Gebretatose: Just to add another thing on the table, being black in Minnesota means when you're afraid of the police you have evidence to be afraid of the police. Because we've got other places they may not have a shooting that's on the news and in your face without any justice being served. We have evidence of that again and again.

What figures have shaped you into who you are today?

Laquess Pullman: Whoopi Goldberg, Richard Pryor, Eddie Murphy, Dave Chappelle — those are all people who I feel not only were just so, so, so, very funny and very good with characters, but were very good with social commentary and political commentary and using comedy as a tool to kind of tackle the issues that were hard to talk about. Richard Pryor, for example, going on stage and telling a predominantly white audience about black people being lynched in Florida. That's a radical act and that's a fearless act. I feel like that takes so much courage to do especially at the time when he was coming up. I just feel like we stand on the shoulders of those people who were so fearless.

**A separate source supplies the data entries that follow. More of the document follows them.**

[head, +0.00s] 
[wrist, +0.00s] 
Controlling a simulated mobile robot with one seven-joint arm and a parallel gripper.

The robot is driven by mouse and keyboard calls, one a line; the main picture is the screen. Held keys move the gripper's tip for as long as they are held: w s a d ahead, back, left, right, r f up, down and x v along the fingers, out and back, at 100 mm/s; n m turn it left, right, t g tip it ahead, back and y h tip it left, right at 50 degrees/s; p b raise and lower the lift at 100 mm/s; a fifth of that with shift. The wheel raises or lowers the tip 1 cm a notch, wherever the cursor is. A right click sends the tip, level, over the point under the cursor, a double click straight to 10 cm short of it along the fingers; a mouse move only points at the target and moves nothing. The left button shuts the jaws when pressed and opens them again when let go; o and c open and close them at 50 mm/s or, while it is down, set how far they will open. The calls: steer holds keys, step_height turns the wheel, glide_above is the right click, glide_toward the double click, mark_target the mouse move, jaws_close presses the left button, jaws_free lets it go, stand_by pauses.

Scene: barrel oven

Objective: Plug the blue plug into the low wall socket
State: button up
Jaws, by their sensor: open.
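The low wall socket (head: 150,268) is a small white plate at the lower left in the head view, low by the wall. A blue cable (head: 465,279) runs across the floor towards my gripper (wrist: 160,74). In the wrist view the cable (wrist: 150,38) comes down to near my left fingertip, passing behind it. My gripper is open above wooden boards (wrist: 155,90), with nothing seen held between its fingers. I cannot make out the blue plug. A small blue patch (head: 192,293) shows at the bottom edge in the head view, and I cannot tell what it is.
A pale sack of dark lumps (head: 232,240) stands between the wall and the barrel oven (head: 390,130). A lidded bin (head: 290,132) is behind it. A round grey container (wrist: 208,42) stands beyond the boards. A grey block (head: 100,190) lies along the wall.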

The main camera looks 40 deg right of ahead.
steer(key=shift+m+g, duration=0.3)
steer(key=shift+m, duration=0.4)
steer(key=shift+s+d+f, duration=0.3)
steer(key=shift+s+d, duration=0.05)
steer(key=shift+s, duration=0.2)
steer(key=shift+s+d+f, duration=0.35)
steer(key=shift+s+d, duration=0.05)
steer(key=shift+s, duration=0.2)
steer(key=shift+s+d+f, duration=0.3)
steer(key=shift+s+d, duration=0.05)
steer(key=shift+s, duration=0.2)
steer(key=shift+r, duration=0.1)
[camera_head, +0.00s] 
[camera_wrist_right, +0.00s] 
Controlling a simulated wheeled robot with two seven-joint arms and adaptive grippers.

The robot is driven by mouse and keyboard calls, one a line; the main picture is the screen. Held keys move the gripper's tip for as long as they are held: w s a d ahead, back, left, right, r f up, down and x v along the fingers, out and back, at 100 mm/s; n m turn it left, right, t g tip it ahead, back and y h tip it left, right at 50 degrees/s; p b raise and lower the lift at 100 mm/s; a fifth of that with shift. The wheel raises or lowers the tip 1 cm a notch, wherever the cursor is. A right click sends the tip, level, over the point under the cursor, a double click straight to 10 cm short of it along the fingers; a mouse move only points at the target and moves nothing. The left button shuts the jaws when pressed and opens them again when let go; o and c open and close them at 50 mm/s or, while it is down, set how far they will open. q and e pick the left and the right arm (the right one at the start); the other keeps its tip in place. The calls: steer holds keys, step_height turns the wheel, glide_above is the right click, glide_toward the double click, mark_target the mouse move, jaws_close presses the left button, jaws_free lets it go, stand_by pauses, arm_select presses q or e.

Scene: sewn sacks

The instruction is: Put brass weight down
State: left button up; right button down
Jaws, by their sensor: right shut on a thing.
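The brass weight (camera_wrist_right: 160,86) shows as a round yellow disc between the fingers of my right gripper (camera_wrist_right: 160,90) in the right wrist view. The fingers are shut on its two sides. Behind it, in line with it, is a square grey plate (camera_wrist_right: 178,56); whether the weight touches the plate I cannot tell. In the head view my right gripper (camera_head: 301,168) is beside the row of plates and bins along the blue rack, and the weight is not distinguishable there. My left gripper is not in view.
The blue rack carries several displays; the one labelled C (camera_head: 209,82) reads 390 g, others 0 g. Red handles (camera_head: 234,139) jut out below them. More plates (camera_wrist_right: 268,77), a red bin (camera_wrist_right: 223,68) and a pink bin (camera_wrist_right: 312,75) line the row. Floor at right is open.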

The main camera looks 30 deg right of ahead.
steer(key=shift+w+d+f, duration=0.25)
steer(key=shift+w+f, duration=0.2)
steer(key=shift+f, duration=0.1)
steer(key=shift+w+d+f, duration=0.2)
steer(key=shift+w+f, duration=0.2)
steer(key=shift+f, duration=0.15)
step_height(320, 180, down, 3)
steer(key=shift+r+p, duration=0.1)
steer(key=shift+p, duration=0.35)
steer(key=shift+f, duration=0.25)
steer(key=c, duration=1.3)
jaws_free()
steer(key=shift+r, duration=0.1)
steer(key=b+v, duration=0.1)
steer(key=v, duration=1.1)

DiVirgilio: Right now I feel like one of the most important comedians and actors, entertainers in my life right now is Tracee Ellis Ross. I enjoy Blackish and like her Instagram account so much because she's the first, she's biracial, she's like super goofy, she is an advocate ... she's such a hopeful representation of a sense of authenticity that I feel but I've never seen outside of myself before. I'm like so grateful that she is so present and predominant in our media right now.

What's your vision for the future of black people in Minnesota?

Laquess Pullam: I feel like it shouldn't be a radical act that we are doing what we're doing. Obviously I think that we're an amazing improv group. We all being such talents and all these different abilities but it shouldn't be like "Oh my gosh it's a black improv group!" My goal and what I think would be dope, eventually, is that there are numerous black improv groups, Asian-American improv groups, Native American improv. Like where every single kind of disenfranchised people are represented in a way that it's not like we're a novelty it's not some like big deal. I think that we all want a seat at the table. And not only do we want a seat at the table, like let's build a table.

Gebretatose: I would really love a black ski resort. You know?

DiVirgilio: I think a lot of other black people experience tension just walking into a grocery store or being at a red light and knowing like your mirror is messed up or your tail light is out and there's a cop behind you. I would love just for us to carry less of a physical and emotional burden every single day. Obviously that work is going to be a lot on people who aren't black it's going to be on white people get to work.

Camille: I feel like I'm an educator and a person who represents first and uses comedy as a point of levity to have really hard conversations and talk about real life. I hope that, and I know, I've learned that just being there is just seeing it. I used to watch Blackout before I even became a part of Blackout and it was like "yo, yo, yo, yo!"

We're out here and we're representing, we are here and we are all allowed to be here.

Editor's note: The interview was edited for length and clarity. Denzel Belin is a member of Blackout Improv and works at MPR News.